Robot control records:
######

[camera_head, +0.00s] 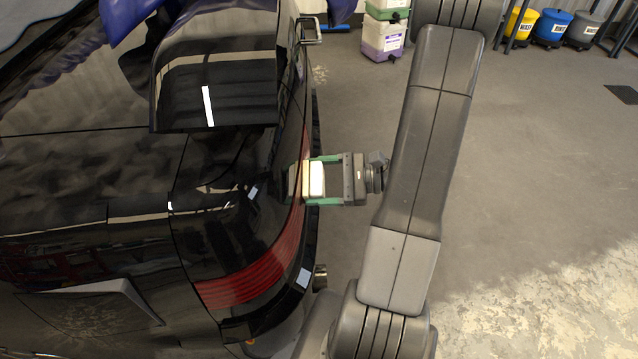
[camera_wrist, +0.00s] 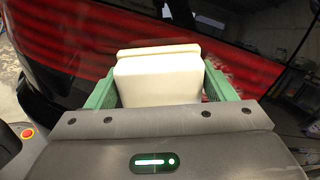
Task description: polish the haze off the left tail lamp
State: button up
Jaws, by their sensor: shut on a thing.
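My gripper (camera_head: 316,181) has green fingers and is shut on a cream-white polishing block (camera_head: 316,179), which fills the space between the fingers in the wrist view (camera_wrist: 158,78). The red tail lamp (camera_head: 262,268) wraps around the corner of the black car. The block's far face is at the lamp's surface; I cannot tell whether it presses on it. In the wrist view the striped red lamp (camera_wrist: 85,50) runs behind the block. A paler, mottled patch shows just right of the block there. The lamp area behind the block is hidden.
The black car (camera_head: 90,170) fills the left side, with a raised panel (camera_head: 215,80) above the lamp. An exhaust tip (camera_head: 320,277) juts out below.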

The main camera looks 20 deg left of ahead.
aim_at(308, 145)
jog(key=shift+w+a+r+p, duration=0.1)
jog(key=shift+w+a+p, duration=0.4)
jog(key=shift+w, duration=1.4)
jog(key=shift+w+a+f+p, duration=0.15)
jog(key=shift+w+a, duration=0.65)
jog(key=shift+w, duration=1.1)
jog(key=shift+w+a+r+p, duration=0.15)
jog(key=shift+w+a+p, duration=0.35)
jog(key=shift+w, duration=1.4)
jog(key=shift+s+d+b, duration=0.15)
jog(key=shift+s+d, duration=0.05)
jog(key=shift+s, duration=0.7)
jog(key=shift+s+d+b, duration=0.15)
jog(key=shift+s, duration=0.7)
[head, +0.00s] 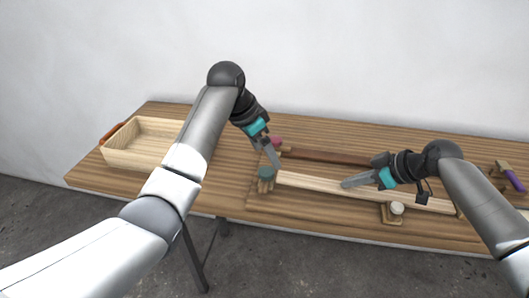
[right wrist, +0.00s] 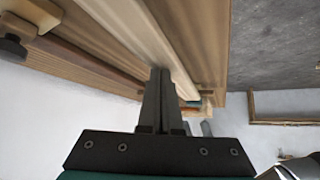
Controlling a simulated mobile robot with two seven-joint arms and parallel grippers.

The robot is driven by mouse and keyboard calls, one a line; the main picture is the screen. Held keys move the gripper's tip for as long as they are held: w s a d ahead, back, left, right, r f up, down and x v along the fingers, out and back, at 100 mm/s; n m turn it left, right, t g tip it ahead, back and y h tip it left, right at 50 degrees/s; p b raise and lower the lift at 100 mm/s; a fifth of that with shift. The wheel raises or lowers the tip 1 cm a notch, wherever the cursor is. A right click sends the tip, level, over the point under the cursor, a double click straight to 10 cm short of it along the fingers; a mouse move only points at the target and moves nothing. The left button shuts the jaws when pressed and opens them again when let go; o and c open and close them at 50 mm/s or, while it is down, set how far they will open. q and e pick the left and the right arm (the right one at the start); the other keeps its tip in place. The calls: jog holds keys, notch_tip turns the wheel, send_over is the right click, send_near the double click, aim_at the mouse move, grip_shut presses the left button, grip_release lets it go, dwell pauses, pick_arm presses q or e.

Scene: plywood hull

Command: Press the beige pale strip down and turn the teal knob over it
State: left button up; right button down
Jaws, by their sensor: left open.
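The beige pale strip (head: 310,184) lies lengthwise on the table. It also runs away from the camera in the right wrist view (right wrist: 135,32). The teal knob (head: 265,173) stands at the strip's left end, on a small wooden block. My left gripper (head: 276,163) is open, pointing down right beside the knob; I cannot tell whether it touches it. My right gripper (head: 347,183) has its fingertips at the pale strip's middle, over or on its top. In the right wrist view its fingers (right wrist: 160,75) are together, with nothing visible between them.
A dark red-brown strip (head: 330,155) lies behind the pale one, with a pink knob (head: 277,141) at its left end. A whitish knob (head: 397,208) on a block stands in front. A wooden tray (head: 112,157) is at left, a purple-handled tool (head: 514,181) at right.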

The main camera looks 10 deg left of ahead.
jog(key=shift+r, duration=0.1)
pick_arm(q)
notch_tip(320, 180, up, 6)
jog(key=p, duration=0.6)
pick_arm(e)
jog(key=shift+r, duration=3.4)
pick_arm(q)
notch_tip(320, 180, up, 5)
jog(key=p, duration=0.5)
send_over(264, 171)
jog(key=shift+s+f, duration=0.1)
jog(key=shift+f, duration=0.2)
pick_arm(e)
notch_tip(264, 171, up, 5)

######

Pull out every line holding "State" from the records above, and copy it.

→ **Result**
State: button up
State: left button up; right button down

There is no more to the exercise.